Right after my Deadline Hollywood colleague Pete Hammond moderated a Weinstein Company panel this morning on Big Eyes, the film that Tim Burton will direct with Christoph Waltz and Amy Adams, I moderated another on Crouching Tiger, Hidden Dragon: The Green Destiny, a sequel to the 2000 film that won the Best Foreign Language Film Oscar, and at the time became the biggest grossing foreign language film in America. I was joined onstage by producer David Thwaites, Harvey Weinstein, actor Donnie Yen, director and martial arts choreography legend Yuen Wo Ping (he handled action choreography of the Ang Lee-directed original Crouching Tiger). Also with us was exec producer Anthony Wong, who translated for the director. Michelle Yeoh was seen on a screen, after being set to reprise her role. Scripted by John Fusco, this film is derived from Iron Knight, Silver Vase, the fifth book in the Wang Dulu’s Crane Iron Pentalogy. Fusco borrowed from some of the other books, but made the final title his primary focus. Weinstein acknowledged he courted Yen very hard to make his first English language movie with TWC (this will be shot in both English and Mandarin), and wasted no time setting the stage for a followup.
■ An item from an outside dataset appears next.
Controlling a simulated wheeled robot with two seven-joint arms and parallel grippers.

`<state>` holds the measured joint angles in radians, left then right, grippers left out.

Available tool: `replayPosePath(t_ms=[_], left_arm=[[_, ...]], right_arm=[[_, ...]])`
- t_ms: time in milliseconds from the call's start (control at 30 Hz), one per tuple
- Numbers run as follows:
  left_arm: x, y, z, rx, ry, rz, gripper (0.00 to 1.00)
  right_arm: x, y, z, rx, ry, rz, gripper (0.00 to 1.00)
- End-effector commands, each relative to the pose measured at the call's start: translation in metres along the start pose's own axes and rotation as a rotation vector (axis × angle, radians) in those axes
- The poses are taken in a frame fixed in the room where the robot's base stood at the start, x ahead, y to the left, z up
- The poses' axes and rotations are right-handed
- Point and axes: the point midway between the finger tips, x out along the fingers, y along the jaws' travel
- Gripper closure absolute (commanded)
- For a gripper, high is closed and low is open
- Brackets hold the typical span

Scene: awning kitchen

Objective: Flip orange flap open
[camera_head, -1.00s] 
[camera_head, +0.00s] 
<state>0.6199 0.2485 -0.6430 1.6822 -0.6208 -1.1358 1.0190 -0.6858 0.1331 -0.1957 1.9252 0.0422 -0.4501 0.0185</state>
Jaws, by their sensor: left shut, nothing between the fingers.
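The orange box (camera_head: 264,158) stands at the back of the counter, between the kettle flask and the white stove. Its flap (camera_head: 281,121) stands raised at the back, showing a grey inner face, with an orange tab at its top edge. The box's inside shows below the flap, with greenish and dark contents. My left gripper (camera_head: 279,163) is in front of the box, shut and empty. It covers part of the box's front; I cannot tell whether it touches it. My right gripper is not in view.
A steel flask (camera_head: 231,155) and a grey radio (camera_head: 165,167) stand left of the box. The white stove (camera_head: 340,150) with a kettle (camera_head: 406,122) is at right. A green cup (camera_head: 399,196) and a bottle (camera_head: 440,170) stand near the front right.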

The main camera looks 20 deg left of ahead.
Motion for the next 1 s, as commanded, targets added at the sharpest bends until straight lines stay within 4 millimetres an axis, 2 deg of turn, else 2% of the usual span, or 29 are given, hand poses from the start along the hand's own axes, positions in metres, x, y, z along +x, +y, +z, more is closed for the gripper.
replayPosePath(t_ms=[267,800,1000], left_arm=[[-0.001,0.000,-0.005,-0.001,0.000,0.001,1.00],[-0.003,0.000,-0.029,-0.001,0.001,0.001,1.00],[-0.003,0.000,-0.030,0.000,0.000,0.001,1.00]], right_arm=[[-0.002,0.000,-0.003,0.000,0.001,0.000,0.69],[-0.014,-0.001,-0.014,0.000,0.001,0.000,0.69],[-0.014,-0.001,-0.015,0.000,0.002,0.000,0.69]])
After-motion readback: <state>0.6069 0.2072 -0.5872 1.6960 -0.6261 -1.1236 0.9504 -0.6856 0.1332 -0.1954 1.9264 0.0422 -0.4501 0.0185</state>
Noting that Martin Scorsese helped him get rights to Kurosawa’s Seven Samurai, Weinstein enlisted both Yen and Yuen Wo Ping to at least have a conversation with him about it.

There will always be cynicism when a ground breaking film like Crouching Tiger is sequelized without the original filmmaker. Crouching Tiger 2, they said, had the benefit of steep mythology from the books by the late author Wang Dulu, and many feel his last book was the best one. Having seen some of Yen’s films, and having marveled at the artistry that Master Yuen achieved in films from Kill Bill to The Matrix, it was a treat to at least try to prod them into revealing something. Weinstein, who honestly could have spoken on Asian and martial arts fare for five hours had I not interrupted, made it a point to note that in his mind, the pedigree of Lee’s original Crouching Tiger was honored by the return of Yeoh and by the participants, and because of the source material he acquired from the author’s family.

He noted Ridley Scott’s Alien might have been slightly bettered by James Cameron’s sequel, and that others have flourished after the original director departed. It is always a challenge to interview someone aided by their translator (I did it once with Michael Haneke’s The White Ribbon). You ask a question that lends itself to an anecdotal answer, you watch it get translated to someone like Master Yuen, watch a long thoughtful answer back, and then watch the translator look up and say, “He says yes.” Wong did his best to avoid that, telling how Master Yuen was drawn into the business by his stuntman father. What got me was just how soft-spoken and humble Master Yuen was, considering the explosion of action and mayhem his movies contain. Donnie Yen said he owed his career to Master Yuen, and I found myself wondering if their re-team after so many years might Yen achieve some of the stature in America he holds in Asia, where he’s a rock star. Yen said that wasn’t as important to him as making a good film that could travel, but I for one continue to wait for an Asian action star to rise in the U.S. the way that Bruce Lee did. While a handful of stars made successful transitions – Jackie Chan and Jet Li first and foremost – no one has yet approached what Lee accomplished in a brief period. Maybe this will be Yen’s chance. He has the matinee idol looks that Lee did.